### Work to be completed
Any pictures in the records below should be skipped; write out everything else exactly.

==========

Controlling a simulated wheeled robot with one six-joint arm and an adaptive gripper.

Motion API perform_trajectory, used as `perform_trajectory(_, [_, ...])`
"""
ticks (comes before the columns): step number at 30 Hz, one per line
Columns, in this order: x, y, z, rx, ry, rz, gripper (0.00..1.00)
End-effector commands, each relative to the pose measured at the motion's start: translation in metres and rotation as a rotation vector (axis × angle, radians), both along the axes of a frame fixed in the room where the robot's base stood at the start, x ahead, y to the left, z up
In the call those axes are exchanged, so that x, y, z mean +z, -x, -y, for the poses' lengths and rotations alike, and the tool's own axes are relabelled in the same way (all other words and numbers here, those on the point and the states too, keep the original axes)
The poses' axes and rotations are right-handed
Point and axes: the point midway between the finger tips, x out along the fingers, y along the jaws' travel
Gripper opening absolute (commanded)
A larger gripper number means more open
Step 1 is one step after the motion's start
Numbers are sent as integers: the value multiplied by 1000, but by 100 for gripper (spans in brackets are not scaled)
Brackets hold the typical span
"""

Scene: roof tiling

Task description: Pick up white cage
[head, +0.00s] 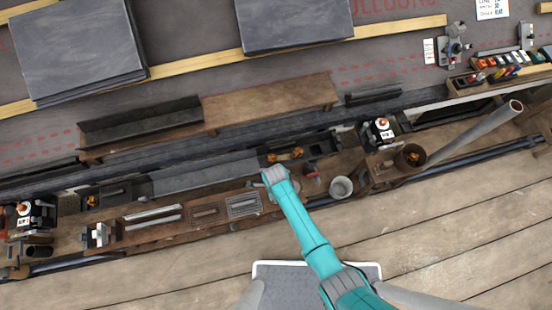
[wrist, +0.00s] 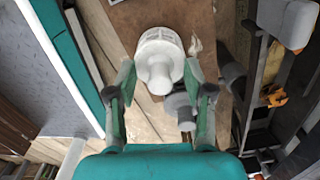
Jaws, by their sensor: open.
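The white cage (wrist: 160,52) is in the wrist view, a round white piece with a slotted rim and a knob-like middle facing the camera. It rests over a brown wooden surface. My gripper (wrist: 160,74) is open, with one green finger on each side of the cage's near part. I cannot tell whether either finger touches it. In the head view my gripper (head: 274,174) is over the wooden rack in the middle, and I cannot make out the cage clearly there.
The long wooden rack (head: 205,214) holds several tools. A grey bucket (head: 341,188) stands right of my gripper. A grey pipe (head: 475,133) leans at the right. Dark slate stacks (head: 78,50) lie at the upper left. The plank floor (head: 180,272) in front is largely clear.

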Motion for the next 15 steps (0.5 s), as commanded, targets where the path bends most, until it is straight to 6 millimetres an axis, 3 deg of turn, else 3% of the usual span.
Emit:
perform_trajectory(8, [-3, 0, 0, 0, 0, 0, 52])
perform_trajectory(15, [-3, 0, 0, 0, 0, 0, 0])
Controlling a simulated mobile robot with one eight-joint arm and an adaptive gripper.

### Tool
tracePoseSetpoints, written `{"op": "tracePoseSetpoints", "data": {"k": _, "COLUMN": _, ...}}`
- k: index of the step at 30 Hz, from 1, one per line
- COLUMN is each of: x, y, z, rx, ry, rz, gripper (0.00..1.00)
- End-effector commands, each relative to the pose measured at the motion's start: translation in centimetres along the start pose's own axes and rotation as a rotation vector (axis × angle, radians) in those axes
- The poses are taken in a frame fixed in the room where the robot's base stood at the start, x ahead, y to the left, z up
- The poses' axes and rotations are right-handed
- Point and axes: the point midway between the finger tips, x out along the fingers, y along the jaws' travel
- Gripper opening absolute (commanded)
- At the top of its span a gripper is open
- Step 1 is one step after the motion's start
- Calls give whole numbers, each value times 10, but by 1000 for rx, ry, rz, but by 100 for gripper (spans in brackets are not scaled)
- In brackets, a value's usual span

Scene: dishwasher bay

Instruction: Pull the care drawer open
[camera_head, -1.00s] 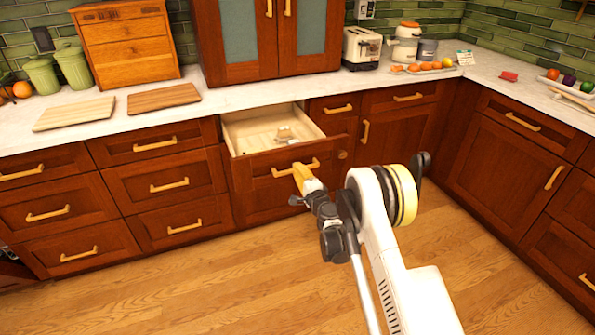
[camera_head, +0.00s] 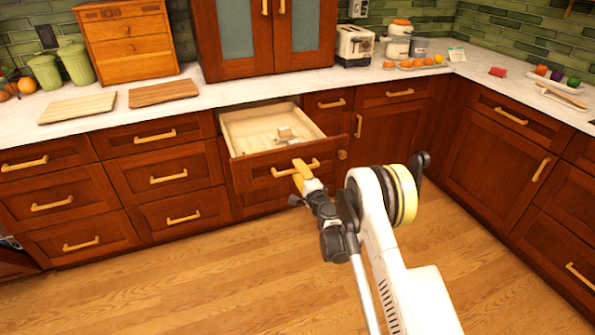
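The care drawer (camera_head: 246,170) is the open drawer in the middle of the lower cabinets. It is pulled out from under the counter, and its pale inside shows with a small light object (camera_head: 285,134) in it. Its brass handle (camera_head: 284,171) runs across the front. My gripper (camera_head: 299,169) is at the right part of this handle, with its yellow fingers over the bar. The fingers look closed around the handle, though the contact is small in the picture.
The counter (camera_head: 215,99) above holds cutting boards (camera_head: 164,92), a wooden drawer box (camera_head: 125,45) and a toaster (camera_head: 355,45). Closed drawers and cabinets flank the open drawer. The wooden floor (camera_head: 240,285) in front is clear.

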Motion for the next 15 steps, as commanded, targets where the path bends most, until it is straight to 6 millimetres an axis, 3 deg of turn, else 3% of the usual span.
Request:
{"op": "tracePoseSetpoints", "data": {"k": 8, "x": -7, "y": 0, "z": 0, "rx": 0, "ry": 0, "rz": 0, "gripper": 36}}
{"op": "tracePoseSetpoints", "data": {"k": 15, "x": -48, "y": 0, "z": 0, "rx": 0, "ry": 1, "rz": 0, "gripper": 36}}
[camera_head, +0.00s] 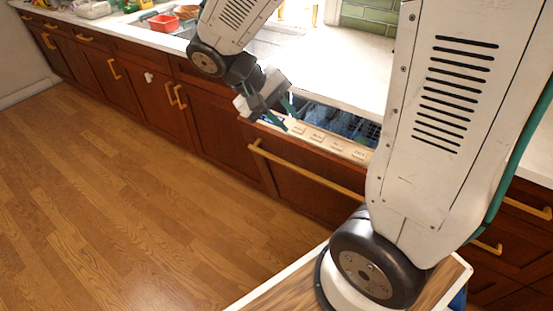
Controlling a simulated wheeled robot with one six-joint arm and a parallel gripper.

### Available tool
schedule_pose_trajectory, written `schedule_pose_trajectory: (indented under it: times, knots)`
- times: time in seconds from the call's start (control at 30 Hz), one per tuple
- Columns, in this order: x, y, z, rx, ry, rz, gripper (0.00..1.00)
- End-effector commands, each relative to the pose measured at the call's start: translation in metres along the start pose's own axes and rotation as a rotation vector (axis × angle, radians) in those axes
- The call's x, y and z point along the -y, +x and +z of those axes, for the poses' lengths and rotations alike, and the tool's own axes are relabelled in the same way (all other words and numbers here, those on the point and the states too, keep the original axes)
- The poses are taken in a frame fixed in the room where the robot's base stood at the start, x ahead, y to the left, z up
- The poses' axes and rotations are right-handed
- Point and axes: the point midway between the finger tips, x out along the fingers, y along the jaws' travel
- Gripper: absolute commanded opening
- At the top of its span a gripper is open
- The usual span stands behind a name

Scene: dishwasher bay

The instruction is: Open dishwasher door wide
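The dishwasher door (300,183) is a dark red-brown wooden front below the white counter, with a long gold bar handle (310,172) across its upper part. The door is tilted slightly outward at the top. Its light top edge with a row of buttons (317,134) shows, and a narrow gap behind it reveals the dark rack inside (345,122). My gripper (284,113) is over the left end of that top edge, with its teal fingers apart and nothing seen between them. Whether a finger touches the door is unclear. My arm hides the door's right end.
Red-brown cabinets with gold handles (115,69) run to the left. A white counter (345,60) lies above, with a sink and a red container (163,23) at the back left. The wooden floor (130,190) in front is clear.

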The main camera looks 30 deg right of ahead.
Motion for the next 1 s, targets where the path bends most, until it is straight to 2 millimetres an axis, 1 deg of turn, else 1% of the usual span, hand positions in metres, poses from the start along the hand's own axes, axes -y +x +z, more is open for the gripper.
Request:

==========

### Response for this exercise
Controlling a simulated wheeled robot with one six-joint arm and an adaptive gripper.

Motion API perform_trajectory, used as `perform_trajectory(_, [_, ...])`
"""
ticks (comes before the columns): step number at 30 Hz, one per line
Columns, in this order: x, y, z, rx, ry, rz, gripper (0.00..1.00)
End-effector commands, each relative to the pose measured at the motion's start: translation in metres and rotation as a rotation vector (axis × angle, radians), both along the axes of a frame fixed in the room where the robot's base stood at the start, x ahead, y to the left, z up
In the call those axes are exchanged, so that x, y, z mean +z, -x, -y, for the poses' lengths and rotations alike, and the tool's own axes are relabelled in the same way (all other words and numbers here, those on the point and the states too, keep the original axes)
The poses' axes and rotations are right-handed
Point and axes: the point midway between the finger tips, x out along the fingers, y along the jaws' travel
Gripper opening absolute (commanded)
A larger gripper number means more open
Step 1 is one step after the motion's start
Numbers are sent as integers: the value multiplied by 1000, but by 100 for gripper (spans in brackets are not scaled)
Brackets hold the typical span
"""

Scene: roof tiling

Task description: Pick up white cage
[head, +0.00s] 
[wrist, +0.00s] 
Jaws, by their sensor: open.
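The white cage (wrist: 160,52) is in the wrist view, a round white piece with a slotted rim and a knob-like middle facing the camera. It rests over a brown wooden surface. My gripper (wrist: 160,74) is open, with one green finger on each side of the cage's near part. I cannot tell whether either finger touches it. In the head view my gripper (head: 274,174) is over the wooden rack in the middle, and I cannot make out the cage clearly there.
The long wooden rack (head: 205,214) holds several tools. A grey bucket (head: 341,188) stands right of my gripper. A grey pipe (head: 475,133) leans at the right. Dark slate stacks (head: 78,50) lie at the upper left. The plank floor (head: 180,272) in front is largely clear.

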Motion for the next 15 steps (0.5 s), as commanded, targets where the path bends most, until it is straight to 6 millimetres an axis, 3 deg of turn, else 3% of the usual span.
Emit:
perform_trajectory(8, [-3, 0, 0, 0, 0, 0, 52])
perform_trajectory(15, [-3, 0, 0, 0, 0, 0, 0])
Controlling a simulated mobile robot with one eight-joint arm and an adaptive gripper.

### Tool
tracePoseSetpoints, written `{"op": "tracePoseSetpoints", "data": {"k": _, "COLUMN": _, ...}}`
- k: index of the step at 30 Hz, from 1, one per line
- COLUMN is each of: x, y, z, rx, ry, rz, gripper (0.00..1.00)
- End-effector commands, each relative to the pose measured at the motion's start: translation in centimetres along the start pose's own axes and rotation as a rotation vector (axis × angle, radians) in those axes
- The poses are taken in a frame fixed in the room where the robot's base stood at the start, x ahead, y to the left, z up
- The poses' axes and rotations are right-handed
- Point and axes: the point midway between the finger tips, x out along the fingers, y along the jaws' travel
- Gripper opening absolute (commanded)
- At the top of its span a gripper is open
- Step 1 is one step after the motion's start
- Calls give whole numbers, each value times 10, but by 1000 for rx, ry, rz, but by 100 for gripper (spans in brackets are not scaled)
- In brackets, a value's usual span

Scene: dishwasher bay

Instruction: Pull the care drawer open
[camera_head, -1.00s] 
[camera_head, +0.00s] 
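The care drawer (camera_head: 246,170) is the open drawer in the middle of the lower cabinets. It is pulled out from under the counter, and its pale inside shows with a small light object (camera_head: 285,134) in it. Its brass handle (camera_head: 284,171) runs across the front. My gripper (camera_head: 299,169) is at the right part of this handle, with its yellow fingers over the bar. The fingers look closed around the handle, though the contact is small in the picture.
The counter (camera_head: 215,99) above holds cutting boards (camera_head: 164,92), a wooden drawer box (camera_head: 125,45) and a toaster (camera_head: 355,45). Closed drawers and cabinets flank the open drawer. The wooden floor (camera_head: 240,285) in front is clear.

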Motion for the next 15 steps, as commanded, targets where the path bends most, until it is straight to 6 millimetres an axis, 3 deg of turn, else 3% of the usual span.
Request:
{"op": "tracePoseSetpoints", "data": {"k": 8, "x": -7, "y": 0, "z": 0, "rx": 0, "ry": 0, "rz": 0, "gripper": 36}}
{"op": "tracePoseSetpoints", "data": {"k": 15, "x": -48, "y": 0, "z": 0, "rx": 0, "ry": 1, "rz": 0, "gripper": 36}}
[camera_head, +0.00s] 
Controlling a simulated wheeled robot with one six-joint arm and a parallel gripper.

### Available tool
schedule_pose_trajectory, written `schedule_pose_trajectory: (indented under it: times, knots)`
- times: time in seconds from the call's start (control at 30 Hz), one per tuple
- Columns, in this order: x, y, z, rx, ry, rz, gripper (0.00..1.00)
- End-effector commands, each relative to the pose measured at the call's start: translation in metres along the start pose's own axes and rotation as a rotation vector (axis × angle, radians) in those axes
- The call's x, y and z point along the -y, +x and +z of those axes, for the poses' lengths and rotations alike, and the tool's own axes are relabelled in the same way (all other words and numbers here, those on the point and the states too, keep the original axes)
- The poses are taken in a frame fixed in the room where the robot's base stood at the start, x ahead, y to the left, z up
- The poses' axes and rotations are right-handed
- Point and axes: the point midway between the finger tips, x out along the fingers, y along the jaws' travel
- Gripper: absolute commanded opening
- At the top of its span a gripper is open
- The usual span stands behind a name

Scene: dishwasher bay

The instruction is: Open dishwasher door wide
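The dishwasher door (300,183) is a dark red-brown wooden front below the white counter, with a long gold bar handle (310,172) across its upper part. The door is tilted slightly outward at the top. Its light top edge with a row of buttons (317,134) shows, and a narrow gap behind it reveals the dark rack inside (345,122). My gripper (284,113) is over the left end of that top edge, with its teal fingers apart and nothing seen between them. Whether a finger touches the door is unclear. My arm hides the door's right end.
Red-brown cabinets with gold handles (115,69) run to the left. A white counter (345,60) lies above, with a sink and a red container (163,23) at the back left. The wooden floor (130,190) in front is clear.

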The main camera looks 30 deg right of ahead.
Motion for the next 1 s, targets where the path bends most, until it is straight to 2 millimetres an axis, 1 deg of turn, else 1% of the usual span, hand positions in metres, poses from the start along the hand's own axes, axes -y +x +z, more is open for the gripper.
Request:

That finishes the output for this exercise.